▸ What you should do
Locate the line that contains "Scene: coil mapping" and the line that contains "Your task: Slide". Copy both of them exactly, together with every line between them, and no others.

§ §

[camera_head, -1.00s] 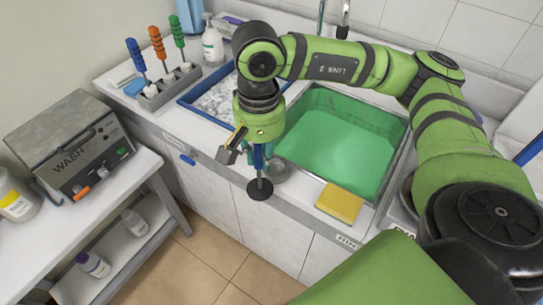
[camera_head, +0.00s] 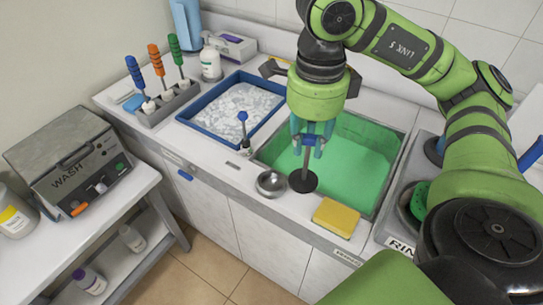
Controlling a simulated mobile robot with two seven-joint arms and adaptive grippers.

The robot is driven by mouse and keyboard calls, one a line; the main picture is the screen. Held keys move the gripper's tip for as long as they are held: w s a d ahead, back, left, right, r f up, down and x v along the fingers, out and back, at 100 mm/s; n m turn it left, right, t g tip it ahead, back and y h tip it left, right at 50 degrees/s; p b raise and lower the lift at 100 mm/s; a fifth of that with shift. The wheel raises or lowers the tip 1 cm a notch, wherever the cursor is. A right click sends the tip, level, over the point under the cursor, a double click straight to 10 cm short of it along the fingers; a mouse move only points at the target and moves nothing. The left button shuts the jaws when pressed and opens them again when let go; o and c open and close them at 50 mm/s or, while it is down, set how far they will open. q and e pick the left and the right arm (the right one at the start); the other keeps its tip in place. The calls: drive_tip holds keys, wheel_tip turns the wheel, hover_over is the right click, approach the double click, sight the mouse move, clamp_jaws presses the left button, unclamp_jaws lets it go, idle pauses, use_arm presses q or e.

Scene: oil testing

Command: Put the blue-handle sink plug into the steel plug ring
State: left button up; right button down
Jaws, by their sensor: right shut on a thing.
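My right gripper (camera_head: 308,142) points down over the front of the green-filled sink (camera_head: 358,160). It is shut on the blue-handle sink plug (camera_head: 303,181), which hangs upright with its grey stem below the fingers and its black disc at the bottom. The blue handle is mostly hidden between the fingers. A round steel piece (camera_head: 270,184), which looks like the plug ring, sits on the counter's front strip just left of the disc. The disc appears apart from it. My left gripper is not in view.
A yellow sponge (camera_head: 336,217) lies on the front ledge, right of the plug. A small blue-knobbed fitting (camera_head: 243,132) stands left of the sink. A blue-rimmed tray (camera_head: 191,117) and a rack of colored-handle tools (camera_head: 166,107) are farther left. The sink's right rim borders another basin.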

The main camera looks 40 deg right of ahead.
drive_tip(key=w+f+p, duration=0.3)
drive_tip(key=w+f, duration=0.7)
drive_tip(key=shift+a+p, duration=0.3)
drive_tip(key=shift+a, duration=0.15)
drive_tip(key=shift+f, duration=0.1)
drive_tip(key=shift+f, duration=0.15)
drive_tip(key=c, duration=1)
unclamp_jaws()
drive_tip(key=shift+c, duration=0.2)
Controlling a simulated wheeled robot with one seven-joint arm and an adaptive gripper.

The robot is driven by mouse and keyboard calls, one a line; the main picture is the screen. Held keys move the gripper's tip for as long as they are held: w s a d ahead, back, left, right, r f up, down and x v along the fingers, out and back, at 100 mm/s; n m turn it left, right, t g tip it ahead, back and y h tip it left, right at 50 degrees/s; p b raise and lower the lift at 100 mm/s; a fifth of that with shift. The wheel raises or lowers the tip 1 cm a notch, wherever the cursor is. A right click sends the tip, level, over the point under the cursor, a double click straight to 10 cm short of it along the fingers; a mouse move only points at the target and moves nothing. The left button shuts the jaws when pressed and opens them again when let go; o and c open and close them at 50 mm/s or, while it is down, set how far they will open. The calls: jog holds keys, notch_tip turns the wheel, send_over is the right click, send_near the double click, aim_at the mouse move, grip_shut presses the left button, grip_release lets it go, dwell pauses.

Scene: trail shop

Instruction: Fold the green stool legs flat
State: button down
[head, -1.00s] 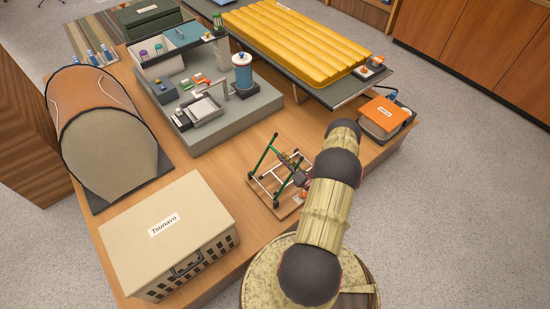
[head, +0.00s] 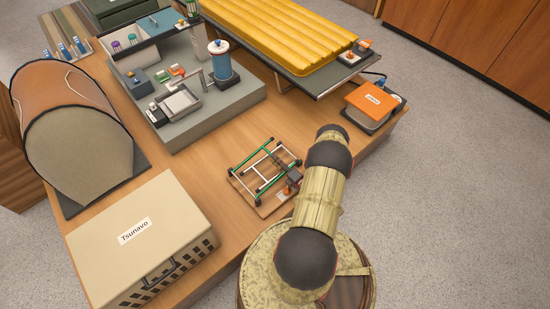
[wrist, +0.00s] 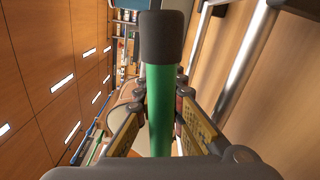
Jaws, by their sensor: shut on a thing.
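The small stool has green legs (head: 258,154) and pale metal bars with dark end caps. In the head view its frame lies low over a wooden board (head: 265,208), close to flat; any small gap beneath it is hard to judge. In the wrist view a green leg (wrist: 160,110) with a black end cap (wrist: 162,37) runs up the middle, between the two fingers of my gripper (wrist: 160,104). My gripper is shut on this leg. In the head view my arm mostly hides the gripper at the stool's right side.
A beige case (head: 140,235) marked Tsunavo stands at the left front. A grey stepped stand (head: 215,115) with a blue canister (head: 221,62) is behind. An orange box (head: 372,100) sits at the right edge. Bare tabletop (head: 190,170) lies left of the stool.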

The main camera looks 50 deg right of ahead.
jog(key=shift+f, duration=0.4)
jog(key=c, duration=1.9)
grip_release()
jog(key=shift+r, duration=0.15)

§ §

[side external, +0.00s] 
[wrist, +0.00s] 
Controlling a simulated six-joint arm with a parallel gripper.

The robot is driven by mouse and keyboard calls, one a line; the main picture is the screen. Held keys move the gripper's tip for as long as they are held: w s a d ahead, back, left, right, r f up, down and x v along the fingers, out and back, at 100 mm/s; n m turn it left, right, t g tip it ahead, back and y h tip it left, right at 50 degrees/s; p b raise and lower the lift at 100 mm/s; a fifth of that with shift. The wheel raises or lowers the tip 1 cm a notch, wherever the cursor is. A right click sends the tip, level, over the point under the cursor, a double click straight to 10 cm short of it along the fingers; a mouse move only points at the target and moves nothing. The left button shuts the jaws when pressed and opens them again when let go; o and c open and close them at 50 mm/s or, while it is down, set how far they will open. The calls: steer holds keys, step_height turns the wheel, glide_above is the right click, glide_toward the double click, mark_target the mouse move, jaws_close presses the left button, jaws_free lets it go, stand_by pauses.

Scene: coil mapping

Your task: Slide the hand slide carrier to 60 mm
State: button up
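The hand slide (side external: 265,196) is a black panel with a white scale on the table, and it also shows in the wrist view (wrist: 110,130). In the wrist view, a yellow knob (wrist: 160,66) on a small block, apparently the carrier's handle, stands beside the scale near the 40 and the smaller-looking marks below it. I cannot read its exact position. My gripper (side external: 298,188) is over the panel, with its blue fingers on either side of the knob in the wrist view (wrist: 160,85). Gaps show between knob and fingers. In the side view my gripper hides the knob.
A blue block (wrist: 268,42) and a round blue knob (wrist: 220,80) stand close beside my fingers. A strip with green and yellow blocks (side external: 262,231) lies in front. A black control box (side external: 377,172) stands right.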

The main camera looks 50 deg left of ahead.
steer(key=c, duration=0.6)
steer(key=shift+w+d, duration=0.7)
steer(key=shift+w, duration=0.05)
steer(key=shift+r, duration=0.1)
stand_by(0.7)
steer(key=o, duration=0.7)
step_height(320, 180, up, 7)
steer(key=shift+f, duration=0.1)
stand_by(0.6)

§ §

▸ Reply
Scene: coil mapping

Your task: Slide the hand slide carrier to 60 mm

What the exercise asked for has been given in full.